Lyapunov-Based Deep Neural Networks for Adaptive Control of Stochastic Nonlinear Systems
Saiedeh Akbari, Cristian F. Nino, Omkar Sudhir Patil, Warren E. Dixon
TL;DR
The paper addresses trajectory tracking for nonlinear stochastic systems with unknown, unstructured drift and diffusion terms. It introduces three Lyapunov-based deep neural networks (Lb-DNNs) to separately approximate drift and diffusion components and employs Lyapunov-driven weight updates to guarantee stability. The main result shows the tracking error is uniformly ultimately bounded in probability (UUB-p) with an explicit escape risk, even when the diffusion noise does not vanish at the origin.

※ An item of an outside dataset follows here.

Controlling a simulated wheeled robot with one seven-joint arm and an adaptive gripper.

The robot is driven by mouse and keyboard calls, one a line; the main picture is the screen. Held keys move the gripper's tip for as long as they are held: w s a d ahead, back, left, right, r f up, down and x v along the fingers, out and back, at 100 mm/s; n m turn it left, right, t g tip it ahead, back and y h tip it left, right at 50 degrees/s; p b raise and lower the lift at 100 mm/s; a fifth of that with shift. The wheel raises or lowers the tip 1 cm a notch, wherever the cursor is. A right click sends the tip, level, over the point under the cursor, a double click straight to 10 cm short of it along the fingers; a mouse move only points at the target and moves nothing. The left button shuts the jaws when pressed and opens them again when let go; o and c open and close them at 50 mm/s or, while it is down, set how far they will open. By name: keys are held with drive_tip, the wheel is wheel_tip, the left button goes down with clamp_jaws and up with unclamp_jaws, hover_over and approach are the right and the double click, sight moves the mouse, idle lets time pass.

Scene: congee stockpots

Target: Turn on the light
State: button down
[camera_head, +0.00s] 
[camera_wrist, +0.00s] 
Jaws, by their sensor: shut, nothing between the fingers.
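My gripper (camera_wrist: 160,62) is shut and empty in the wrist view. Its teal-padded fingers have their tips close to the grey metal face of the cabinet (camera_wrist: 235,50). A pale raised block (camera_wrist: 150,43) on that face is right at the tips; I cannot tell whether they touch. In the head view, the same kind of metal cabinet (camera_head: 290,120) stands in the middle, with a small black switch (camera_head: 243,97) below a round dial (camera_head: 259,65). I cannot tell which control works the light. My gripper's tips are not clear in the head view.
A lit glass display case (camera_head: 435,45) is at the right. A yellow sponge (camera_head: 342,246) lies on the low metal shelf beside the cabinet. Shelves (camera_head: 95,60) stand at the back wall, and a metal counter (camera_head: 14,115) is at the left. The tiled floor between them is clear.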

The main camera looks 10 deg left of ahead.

Simulations on a five-dimensional stochastic system demonstrate robust tracking and resilience to changes in noise mean and covariance, highlighting practical applicability of the approach.
Abstract
Controlling nonlinear stochastic dynamical systems involves substantial challenges when the dynamics contain unknown and unstructured nonlinear state-dependent terms. For such complex systems, deep neural networks can serve as powerful black box approximators for the unknown drift and diffusion processes. Recent developments construct Lyapunov-based deep neural network (Lb-DNN) controllers to compensate for deterministic uncertainties using adaptive weight update laws derived from a Lyapunov-based analysis based on insights from the compositional structure of the DNN architecture. However, these Lb-DNN controllers do not account for non-deterministic uncertainties. This paper develops Lb-DNNs to adaptively compensate for both the drift and diffusion uncertainties of nonlinear stochastic dynamic systems. Through a Lyapunov-based stability analysis, a DNN-based approximation and corresponding DNN weight adaptation laws are constructed to eliminate the unknown state-dependent terms resulting from the nonlinear diffusion and drift processes. The tracking error is shown to be uniformly ultimately bounded in probability. Simulations are performed on a nonlinear stochastic dynamical system to show efficacy of the proposed method.